Afterwards is wrong in American English. It’s afterward.
Complement / Compliment
I see this one all the time. Complement is something that adds to or supplements something else. Compliment is something nice someone says about you.
Criteria is plural, and the singular form is criterion. If someone tells you they have only one criteria, you can quickly interject and offer that it be that they get a clue.
Farther / Further
Farther is talking about a physical distance.
“Move farther away from those people, Daddy!”
Further is talking about an extension of time or degree.
“Take your business further by reading Copyblogger.”
Fewer / Less
If you can count it, use fewer. If you can’t, use less.
“James has less incentive to do what I say.”
“Tony has fewer subscribers since he stopped blogging.”
Historic / Historical
Historic means an important event. Historical means something that happened in the past.
This word is used incorrectly so much (including by me), it may be too late. But let’s make you smarter anyway.
The old-school rule is you use hopefully only if you’re describing the way someone spoke, appeared, or acted.
- Smart: I hope she says yes.
- Wrong: Hopefully, she says yes.
- Wrong: Hopefully, the weather will be good.
- Smart: It is hoped that the weather cooperates.
- Smart: She eyed the engagement ring hopefully.
Imply / Infer
Imply means to suggest indirectly (you’re sending a subtle message). To infer is to come to a conclusion based on information (you’re interpreting a message).
Insure / Ensure
Insure is correct only when you call up Geico or State Farm for coverage. Ensure means to guarantee, and that’s most often what you’re trying to say, right?
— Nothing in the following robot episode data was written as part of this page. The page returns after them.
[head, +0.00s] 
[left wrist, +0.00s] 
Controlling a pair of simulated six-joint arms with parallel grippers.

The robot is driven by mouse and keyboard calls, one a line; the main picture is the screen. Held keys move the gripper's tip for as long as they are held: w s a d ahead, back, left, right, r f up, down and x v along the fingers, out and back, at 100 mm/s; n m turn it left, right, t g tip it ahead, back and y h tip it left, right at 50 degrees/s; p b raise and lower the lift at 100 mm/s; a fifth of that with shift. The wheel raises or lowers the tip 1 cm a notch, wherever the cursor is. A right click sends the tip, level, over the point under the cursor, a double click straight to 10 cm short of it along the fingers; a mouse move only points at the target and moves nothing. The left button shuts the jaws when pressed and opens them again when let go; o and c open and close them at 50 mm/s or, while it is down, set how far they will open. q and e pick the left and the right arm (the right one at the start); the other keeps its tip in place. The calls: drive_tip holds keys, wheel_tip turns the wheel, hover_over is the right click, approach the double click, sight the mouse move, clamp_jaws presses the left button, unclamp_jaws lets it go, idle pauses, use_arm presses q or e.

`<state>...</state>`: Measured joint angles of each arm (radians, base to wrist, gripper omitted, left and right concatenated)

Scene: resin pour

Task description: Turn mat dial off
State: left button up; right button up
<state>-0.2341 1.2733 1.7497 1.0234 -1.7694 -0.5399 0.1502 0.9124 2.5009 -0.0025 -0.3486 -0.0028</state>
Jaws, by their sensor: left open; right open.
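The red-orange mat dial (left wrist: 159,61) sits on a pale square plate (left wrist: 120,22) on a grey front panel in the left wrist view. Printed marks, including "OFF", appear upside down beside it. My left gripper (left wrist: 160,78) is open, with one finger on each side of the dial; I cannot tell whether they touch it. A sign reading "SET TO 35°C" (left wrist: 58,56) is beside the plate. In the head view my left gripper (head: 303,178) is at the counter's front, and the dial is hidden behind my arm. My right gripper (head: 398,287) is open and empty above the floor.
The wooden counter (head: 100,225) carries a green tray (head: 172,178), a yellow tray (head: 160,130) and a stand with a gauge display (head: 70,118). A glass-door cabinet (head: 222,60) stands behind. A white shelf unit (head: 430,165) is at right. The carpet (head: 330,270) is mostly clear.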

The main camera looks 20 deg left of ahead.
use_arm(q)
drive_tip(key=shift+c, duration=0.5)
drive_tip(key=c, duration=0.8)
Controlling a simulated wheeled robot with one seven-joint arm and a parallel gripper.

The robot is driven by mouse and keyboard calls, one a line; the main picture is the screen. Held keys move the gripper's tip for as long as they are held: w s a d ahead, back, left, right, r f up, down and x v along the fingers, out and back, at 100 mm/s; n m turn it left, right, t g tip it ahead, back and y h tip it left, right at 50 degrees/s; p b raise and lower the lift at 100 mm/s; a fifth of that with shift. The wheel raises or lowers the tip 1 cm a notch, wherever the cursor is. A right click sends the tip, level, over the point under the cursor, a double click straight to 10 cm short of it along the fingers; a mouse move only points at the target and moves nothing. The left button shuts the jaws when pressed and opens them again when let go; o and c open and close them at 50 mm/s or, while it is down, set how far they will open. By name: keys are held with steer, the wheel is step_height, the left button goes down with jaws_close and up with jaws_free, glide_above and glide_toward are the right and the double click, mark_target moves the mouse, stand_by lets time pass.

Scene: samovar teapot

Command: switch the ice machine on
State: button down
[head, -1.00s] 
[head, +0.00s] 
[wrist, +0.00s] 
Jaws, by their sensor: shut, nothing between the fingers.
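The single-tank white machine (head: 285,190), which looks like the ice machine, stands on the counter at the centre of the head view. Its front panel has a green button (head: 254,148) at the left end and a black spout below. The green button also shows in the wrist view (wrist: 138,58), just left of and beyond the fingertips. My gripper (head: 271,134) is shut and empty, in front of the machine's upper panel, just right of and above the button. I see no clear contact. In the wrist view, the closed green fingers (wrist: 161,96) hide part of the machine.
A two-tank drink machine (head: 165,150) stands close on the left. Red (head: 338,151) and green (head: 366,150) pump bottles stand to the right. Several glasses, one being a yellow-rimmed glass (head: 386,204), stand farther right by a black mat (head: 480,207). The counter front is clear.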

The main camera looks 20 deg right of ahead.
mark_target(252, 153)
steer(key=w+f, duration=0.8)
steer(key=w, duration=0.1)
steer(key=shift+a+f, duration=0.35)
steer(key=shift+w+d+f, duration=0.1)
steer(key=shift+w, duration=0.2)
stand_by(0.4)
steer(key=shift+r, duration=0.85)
Irregardless may now be grudgingly considered a word, but it’s a stupid word that makes you sound … well, not so smart. Use regardless or irrespective instead.
“I’m literally starving to death.”
No, odds are, you’re not.
Literally means exactly what you say is accurate, no metaphors or analogies. Everything else is figurative (relative, a figure of speech).
Premier / Premiere
Premier is the first and best in status or importance, or a prime minister. Premiere is the opening night of Star Wars 15: Disney Wants More Money.
Principal / Principle
Principal when used as a noun means the top dog; as an adjective, it means the most important of any set. Principle is a noun meaning a fundamental truth, a law, a rule that always applies, or a code of conduct.
Then / Than
Use then when referring to points in time (“I did this, then I did that”). Use than when comparing (“I’m better than that”).
Unique means (literally) one of a kind. Saying something is very unique is wack. It’s either a purple cow or it isn’t.
Who / Whom
This one is a lost cause, but let’s go down swinging. The way to deal with the who versus whom quandary is a simple substitution method.
First, a refresher on subjects and objects.
Subjects do the action:
“He/she/we like(s) to rock the house.”
Objects receive the action:
“The rock star sneered at him/her/us.”
Use who for subjects and whom for objects.
- Who wrote this blog post?
- Who is speaking at the conference?
- Who is going to clean up this mess?
- Whom are you going to write about?
- Whom did he blame for his Google Slap?
- Whom did he bait for the clicks?
Truth is, whom just doesn’t sound right in many situations where it’s correct, especially in the US. You now know the rule … feel free to break it.
P.S. If you haven’t seen The Princess Bride because you think it must suck based on the title, don’t let that stop you. It’s laugh-out-loud funny and has more great lines than I can come up with angles to write about … so far.